Empowerment in the east: tackling gender at the Odessa Film Festival
Kate Kinninmont (centre) at Cinema: Backstage
24th July 2018
Kate Kinninmont MBE reveals what happened at a lively event where British Council Ukraine unveiled its findings on equality in the arts.
As CEO of Women in Film & Television in the UK, I was delighted to be invited to speak at this year’s Odessa International Film Festival. The lively festival, directed by Julia Sinkevych, ran an excellent series of industry events from 15-20 of July, including Cinema: Backstage, a new initiative organised by Tamara Tatishvili, the Georgian representative of Eurimages and European Film Promotion.
The Cinema: Backstage conference focused on the theme, Gender Equality: Myth and Reality, and saw strong contributions from Roberto Olla, Executive Director of Eurimage, Ewa Puszcynska (producer of Ida and Cold War), Georgian director Nana Janelidze, Croatian director Hanna Slak, and Eric Garandeau, adviser to the Minister of Culture in France.
Olla opened the discussion by remarking that he had been very complacent about Eurimage’s track record on equality, believing that, while some individual countries may have a problem, Eurimage itself did not. Then he commissioned a review of Eurimage funding – and discovered that in fact everyone has a problem!

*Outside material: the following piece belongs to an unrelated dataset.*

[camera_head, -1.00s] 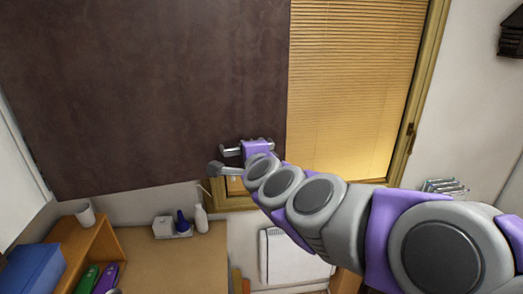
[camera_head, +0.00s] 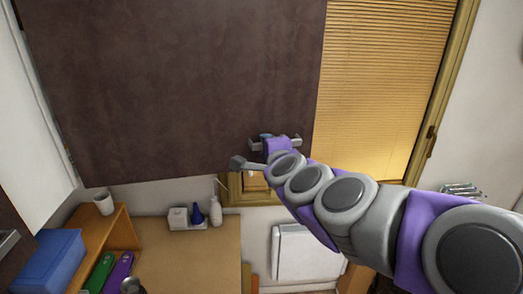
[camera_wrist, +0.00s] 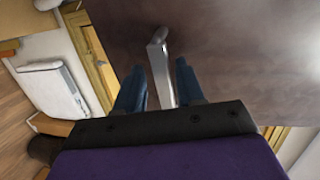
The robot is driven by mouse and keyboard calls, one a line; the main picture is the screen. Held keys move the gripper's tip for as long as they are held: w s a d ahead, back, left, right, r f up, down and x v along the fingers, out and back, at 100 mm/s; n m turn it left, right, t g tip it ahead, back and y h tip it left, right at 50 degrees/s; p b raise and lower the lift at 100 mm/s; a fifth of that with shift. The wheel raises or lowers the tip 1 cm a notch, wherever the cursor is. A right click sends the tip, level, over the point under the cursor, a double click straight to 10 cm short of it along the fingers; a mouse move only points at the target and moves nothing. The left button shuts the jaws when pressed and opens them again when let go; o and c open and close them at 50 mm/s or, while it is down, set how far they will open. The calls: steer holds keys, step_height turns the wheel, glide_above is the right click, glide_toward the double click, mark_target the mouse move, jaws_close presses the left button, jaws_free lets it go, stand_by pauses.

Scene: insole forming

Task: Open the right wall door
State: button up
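A large dark brown door panel (camera_head: 170,90) fills the upper left and middle of the head view and covers part of the window. Its surface also fills the upper right of the wrist view (camera_wrist: 250,50). My gripper (camera_head: 268,137) is at the panel's lower right part in the head view. In the wrist view a silver bar handle (camera_wrist: 160,62) stands between the two blue fingers of my gripper (camera_wrist: 160,72), with a visible gap on each side. The fingers are open around it. Contact with the handle cannot be told.
A window with a yellow blind (camera_head: 385,80) is at the right. Below are a desk (camera_head: 190,255), a wooden shelf (camera_head: 122,235) with a white cup (camera_head: 104,203), a blue box (camera_head: 48,262), and small bottles (camera_head: 215,211). A white panel (camera_head: 305,253) hangs on the wall.

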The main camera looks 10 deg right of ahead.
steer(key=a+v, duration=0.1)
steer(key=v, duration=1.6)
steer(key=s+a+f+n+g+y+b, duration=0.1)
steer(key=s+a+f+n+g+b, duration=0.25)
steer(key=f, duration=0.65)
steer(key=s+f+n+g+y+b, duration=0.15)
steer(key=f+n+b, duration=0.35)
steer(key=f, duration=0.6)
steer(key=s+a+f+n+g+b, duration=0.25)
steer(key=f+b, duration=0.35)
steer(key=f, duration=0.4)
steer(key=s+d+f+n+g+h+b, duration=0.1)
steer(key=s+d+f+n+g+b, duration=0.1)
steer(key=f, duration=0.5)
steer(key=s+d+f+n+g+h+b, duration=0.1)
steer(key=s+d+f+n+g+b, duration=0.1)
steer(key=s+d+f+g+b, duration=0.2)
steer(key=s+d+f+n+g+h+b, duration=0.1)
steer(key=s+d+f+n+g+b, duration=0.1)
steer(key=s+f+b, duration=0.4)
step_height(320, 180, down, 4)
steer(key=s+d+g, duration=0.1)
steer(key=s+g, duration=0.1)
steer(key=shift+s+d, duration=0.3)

He referenced Sweden’s Anna Serner as one woman who has tackled the problem successfully, and demonstrated that the problem lies not with the women filmmakers but with the commissioners.
Ewa Puszcynska told of her struggles to be recognised at a time when she was the only woman producer in her country and drew gasps from the audience when she spoke of being tapped on the shoulder while standing on the red carpet at Cannes and told that she should be looking after the producer. “I am the producer!”

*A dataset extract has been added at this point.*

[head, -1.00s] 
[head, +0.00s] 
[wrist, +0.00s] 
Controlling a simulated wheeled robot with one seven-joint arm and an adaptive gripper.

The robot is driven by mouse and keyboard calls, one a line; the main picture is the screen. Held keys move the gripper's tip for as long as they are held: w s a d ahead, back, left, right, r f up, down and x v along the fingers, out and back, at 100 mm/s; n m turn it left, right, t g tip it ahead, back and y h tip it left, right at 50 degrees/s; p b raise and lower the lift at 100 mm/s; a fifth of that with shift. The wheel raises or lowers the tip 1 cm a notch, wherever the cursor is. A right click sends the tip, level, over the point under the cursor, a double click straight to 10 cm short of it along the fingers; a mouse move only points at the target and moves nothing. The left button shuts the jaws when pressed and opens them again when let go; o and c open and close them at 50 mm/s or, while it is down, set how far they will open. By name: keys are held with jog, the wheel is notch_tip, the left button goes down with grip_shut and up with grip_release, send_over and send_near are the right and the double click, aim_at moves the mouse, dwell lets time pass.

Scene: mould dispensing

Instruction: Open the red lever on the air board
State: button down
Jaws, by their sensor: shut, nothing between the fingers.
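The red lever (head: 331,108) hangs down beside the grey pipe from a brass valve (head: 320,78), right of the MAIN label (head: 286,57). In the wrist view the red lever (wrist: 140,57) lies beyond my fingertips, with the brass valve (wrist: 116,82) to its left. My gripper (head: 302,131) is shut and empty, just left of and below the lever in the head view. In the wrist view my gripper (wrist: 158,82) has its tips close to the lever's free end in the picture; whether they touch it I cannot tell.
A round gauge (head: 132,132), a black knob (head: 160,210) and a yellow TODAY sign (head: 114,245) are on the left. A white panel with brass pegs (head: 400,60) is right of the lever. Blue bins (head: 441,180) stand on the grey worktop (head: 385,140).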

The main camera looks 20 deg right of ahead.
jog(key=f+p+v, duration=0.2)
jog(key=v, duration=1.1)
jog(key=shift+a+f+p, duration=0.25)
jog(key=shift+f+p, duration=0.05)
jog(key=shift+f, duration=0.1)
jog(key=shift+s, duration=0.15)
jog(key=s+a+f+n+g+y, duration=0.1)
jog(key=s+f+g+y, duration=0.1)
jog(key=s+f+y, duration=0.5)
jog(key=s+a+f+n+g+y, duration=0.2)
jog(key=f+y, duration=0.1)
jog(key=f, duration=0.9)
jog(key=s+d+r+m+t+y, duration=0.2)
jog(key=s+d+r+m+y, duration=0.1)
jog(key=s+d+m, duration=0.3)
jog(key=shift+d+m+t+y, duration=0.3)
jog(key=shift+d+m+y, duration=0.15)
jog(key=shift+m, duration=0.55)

Irina Prokofieva presenting the British Council report
A packed room witnessed the launch of the British Council’s report on Gender Equality and Empowerment in the Creative and Cultural industries, covering Armenia, Azerbaijan, Georgia and Ukraine. Irina Prokofieva, manager of the research project, used a highly visual presentation to demonstrate the extent of the challenges facing the region and detailing how low gender awareness significantly influences the creative process.

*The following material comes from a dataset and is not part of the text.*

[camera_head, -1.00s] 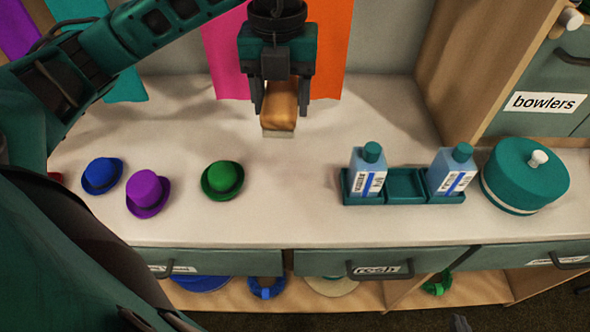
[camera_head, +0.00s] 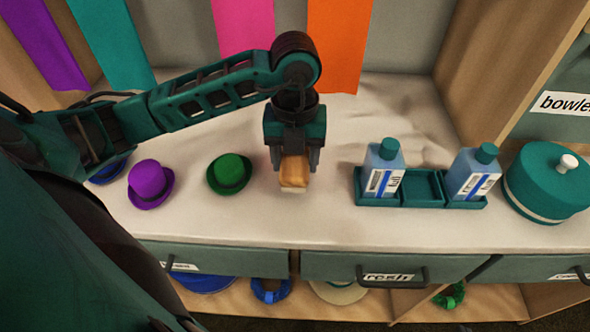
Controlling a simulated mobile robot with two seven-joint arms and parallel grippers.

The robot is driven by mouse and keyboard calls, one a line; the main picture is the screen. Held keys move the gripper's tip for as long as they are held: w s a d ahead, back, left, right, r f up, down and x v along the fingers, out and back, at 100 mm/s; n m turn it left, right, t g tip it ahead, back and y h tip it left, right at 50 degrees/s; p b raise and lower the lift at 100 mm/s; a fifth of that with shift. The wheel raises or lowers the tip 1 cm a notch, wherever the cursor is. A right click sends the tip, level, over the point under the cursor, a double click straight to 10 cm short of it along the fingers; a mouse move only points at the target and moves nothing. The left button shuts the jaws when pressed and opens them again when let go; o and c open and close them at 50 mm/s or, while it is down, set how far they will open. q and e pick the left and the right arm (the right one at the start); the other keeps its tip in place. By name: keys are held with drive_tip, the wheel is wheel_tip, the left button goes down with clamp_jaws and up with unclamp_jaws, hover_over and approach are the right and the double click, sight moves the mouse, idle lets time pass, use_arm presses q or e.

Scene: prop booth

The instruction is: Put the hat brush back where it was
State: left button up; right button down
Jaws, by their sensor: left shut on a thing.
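The hat brush (camera_head: 293,173) has a tan wooden back and a paler lower edge. My left gripper (camera_head: 294,158) is shut on it and points down over the counter, between the green hat and the bottle rack. I cannot tell whether the brush touches the counter. The teal rack (camera_head: 375,200) holds a blue bottle (camera_head: 381,170) at its left end and another blue bottle (camera_head: 470,173) at its right end. The rack's middle compartment (camera_head: 421,187) is empty. My right gripper is not in view.
A green hat (camera_head: 229,173), a purple hat (camera_head: 150,184) and a partly hidden blue hat (camera_head: 107,174) sit to the left. A round teal box (camera_head: 546,180) stands right of the rack. Labelled drawers (camera_head: 390,267) run below the counter's front edge. Counter in front of the brush is clear.

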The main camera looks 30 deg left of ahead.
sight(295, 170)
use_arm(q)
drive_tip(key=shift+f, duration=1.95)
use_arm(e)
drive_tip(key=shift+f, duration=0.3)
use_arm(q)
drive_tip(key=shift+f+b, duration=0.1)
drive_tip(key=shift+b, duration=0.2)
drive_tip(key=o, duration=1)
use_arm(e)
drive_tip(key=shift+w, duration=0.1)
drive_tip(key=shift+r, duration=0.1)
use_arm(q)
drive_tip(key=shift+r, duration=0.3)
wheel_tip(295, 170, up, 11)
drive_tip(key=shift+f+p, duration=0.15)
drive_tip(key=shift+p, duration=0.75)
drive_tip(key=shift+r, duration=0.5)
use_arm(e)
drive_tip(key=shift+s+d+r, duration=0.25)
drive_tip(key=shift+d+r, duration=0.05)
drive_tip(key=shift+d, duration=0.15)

A member of the audience pointed out that, until last year, the Ukrainian government had a list of 450 occupations deemed unsuitable for women. The list was issued by the Department of Health as these jobs were considered to be damaging to a women’s reproductive health. Yet another rule, which restricted women from working from 10pm to 6am, goes back to 1919, when women and men were prohibited from staying together during the night. Apparently, there were great celebrations when this list of banned jobs was cancelled last year!
Irina pointed out that there is something of a Soviet legacy, and made the point that, as elsewhere in Europe, there is a generational shift in attitudes towards gender and sexism, but her statistics demonstrated that the region has a long way to go to really overcome this issue.
The mood in the room was far from depressing, however. The audience, which contained a good proportion of men, was fully aware of the difficulties they face, and seemed determined and optimistic about the future.